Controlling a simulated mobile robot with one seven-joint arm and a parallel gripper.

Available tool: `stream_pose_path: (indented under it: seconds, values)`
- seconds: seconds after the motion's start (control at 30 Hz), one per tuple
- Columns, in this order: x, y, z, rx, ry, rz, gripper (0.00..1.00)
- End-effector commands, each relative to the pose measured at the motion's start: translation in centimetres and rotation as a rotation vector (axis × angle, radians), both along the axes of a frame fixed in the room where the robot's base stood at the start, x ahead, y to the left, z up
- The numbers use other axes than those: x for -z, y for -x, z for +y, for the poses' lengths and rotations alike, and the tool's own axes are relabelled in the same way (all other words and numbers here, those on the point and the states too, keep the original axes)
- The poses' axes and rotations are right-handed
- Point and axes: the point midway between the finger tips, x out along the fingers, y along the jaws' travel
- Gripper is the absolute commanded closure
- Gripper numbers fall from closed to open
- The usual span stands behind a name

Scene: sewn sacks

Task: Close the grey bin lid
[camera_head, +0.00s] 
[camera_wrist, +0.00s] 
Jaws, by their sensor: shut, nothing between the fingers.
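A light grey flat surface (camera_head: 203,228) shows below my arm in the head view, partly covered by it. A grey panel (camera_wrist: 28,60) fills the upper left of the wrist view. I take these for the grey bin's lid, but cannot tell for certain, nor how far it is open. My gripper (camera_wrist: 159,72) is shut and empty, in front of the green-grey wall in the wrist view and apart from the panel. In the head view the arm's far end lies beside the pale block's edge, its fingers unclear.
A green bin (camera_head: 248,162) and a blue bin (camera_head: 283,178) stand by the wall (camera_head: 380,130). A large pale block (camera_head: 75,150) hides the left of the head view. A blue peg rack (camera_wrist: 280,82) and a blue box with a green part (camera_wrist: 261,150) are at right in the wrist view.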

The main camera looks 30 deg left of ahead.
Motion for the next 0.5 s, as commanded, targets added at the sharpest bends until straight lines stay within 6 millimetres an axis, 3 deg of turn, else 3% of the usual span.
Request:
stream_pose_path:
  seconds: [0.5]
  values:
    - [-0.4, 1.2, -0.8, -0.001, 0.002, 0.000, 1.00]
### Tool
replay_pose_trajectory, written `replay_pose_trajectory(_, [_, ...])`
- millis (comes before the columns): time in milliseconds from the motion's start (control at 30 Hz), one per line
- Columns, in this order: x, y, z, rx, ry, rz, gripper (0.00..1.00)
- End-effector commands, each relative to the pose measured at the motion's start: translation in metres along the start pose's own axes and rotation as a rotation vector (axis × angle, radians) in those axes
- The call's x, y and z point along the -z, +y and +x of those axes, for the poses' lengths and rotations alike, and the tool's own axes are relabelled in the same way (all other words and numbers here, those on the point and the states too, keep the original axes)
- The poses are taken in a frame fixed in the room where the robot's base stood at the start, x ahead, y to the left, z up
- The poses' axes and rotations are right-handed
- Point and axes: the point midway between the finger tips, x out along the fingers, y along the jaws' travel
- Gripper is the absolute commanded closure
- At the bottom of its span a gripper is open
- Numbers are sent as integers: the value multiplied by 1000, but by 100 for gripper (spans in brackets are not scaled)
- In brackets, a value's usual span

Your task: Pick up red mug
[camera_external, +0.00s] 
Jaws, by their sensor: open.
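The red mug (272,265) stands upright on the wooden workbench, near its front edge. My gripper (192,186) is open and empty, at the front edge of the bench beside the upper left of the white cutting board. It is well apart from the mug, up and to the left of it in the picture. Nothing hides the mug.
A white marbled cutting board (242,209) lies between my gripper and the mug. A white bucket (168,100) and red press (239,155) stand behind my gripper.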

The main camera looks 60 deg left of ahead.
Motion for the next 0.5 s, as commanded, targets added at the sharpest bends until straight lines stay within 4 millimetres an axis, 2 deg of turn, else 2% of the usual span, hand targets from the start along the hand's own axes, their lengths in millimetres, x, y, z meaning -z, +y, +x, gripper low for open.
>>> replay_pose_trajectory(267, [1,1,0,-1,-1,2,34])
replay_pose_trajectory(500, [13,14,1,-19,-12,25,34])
####
Your objective
Repeat every record exactly as written, please.

Reply
Controlling a simulated mobile robot with one seven-joint arm and a parallel gripper.

Available tool: `stream_pose_path: (indented under it: seconds, values)`
- seconds: seconds after the motion's start (control at 30 Hz), one per tuple
- Columns, in this order: x, y, z, rx, ry, rz, gripper (0.00..1.00)
- End-effector commands, each relative to the pose measured at the motion's start: translation in centimetres and rotation as a rotation vector (axis × angle, radians), both along the axes of a frame fixed in the room where the robot's base stood at the start, x ahead, y to the left, z up
- The numbers use other axes than those: x for -z, y for -x, z for +y, for the poses' lengths and rotations alike, and the tool's own axes are relabelled in the same way (all other words and numbers here, those on the point and the states too, keep the original axes)
- The poses' axes and rotations are right-handed
- Point and axes: the point midway between the finger tips, x out along the fingers, y along the jaws' travel
- Gripper is the absolute commanded closure
- Gripper numbers fall from closed to open
- The usual span stands behind a name

Scene: sewn sacks

Task: Close the grey bin lid
[camera_head, +0.00s] 
[camera_wrist, +0.00s] 
Jaws, by their sensor: shut, nothing between the fingers.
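A light grey flat surface (camera_head: 203,228) shows below my arm in the head view, partly covered by it. A grey panel (camera_wrist: 28,60) fills the upper left of the wrist view. I take these for the grey bin's lid, but cannot tell for certain, nor how far it is open. My gripper (camera_wrist: 159,72) is shut and empty, in front of the green-grey wall in the wrist view and apart from the panel. In the head view the arm's far end lies beside the pale block's edge, its fingers unclear.
A green bin (camera_head: 248,162) and a blue bin (camera_head: 283,178) stand by the wall (camera_head: 380,130). A large pale block (camera_head: 75,150) hides the left of the head view. A blue peg rack (camera_wrist: 280,82) and a blue box with a green part (camera_wrist: 261,150) are at right in the wrist view.

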The main camera looks 30 deg left of ahead.
Motion for the next 0.5 s, as commanded, targets added at the sharpest bends until straight lines stay within 6 millimetres an axis, 3 deg of turn, else 3% of the usual span.
Request:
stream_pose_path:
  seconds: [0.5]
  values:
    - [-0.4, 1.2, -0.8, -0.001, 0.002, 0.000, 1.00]
### Tool
replay_pose_trajectory, written `replay_pose_trajectory(_, [_, ...])`
- millis (comes before the columns): time in milliseconds from the motion's start (control at 30 Hz), one per line
- Columns, in this order: x, y, z, rx, ry, rz, gripper (0.00..1.00)
- End-effector commands, each relative to the pose measured at the motion's start: translation in metres along the start pose's own axes and rotation as a rotation vector (axis × angle, radians) in those axes
- The call's x, y and z point along the -z, +y and +x of those axes, for the poses' lengths and rotations alike, and the tool's own axes are relabelled in the same way (all other words and numbers here, those on the point and the states too, keep the original axes)
- The poses are taken in a frame fixed in the room where the robot's base stood at the start, x ahead, y to the left, z up
- The poses' axes and rotations are right-handed
- Point and axes: the point midway between the finger tips, x out along the fingers, y along the jaws' travel
- Gripper is the absolute commanded closure
- At the bottom of its span a gripper is open
- Numbers are sent as integers: the value multiplied by 1000, but by 100 for gripper (spans in brackets are not scaled)
- In brackets, a value's usual span

Your task: Pick up red mug
[camera_external, +0.00s] 
Jaws, by their sensor: open.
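The red mug (272,265) stands upright on the wooden workbench, near its front edge. My gripper (192,186) is open and empty, at the front edge of the bench beside the upper left of the white cutting board. It is well apart from the mug, up and to the left of it in the picture. Nothing hides the mug.
A white marbled cutting board (242,209) lies between my gripper and the mug. A white bucket (168,100) and red press (239,155) stand behind my gripper.

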The main camera looks 60 deg left of ahead.
Motion for the next 0.5 s, as commanded, targets added at the sharpest bends until straight lines stay within 4 millimetres an axis, 2 deg of turn, else 2% of the usual span, hand targets from the start along the hand's own axes, their lengths in millimetres, x, y, z meaning -z, +y, +x, gripper low for open.
>>> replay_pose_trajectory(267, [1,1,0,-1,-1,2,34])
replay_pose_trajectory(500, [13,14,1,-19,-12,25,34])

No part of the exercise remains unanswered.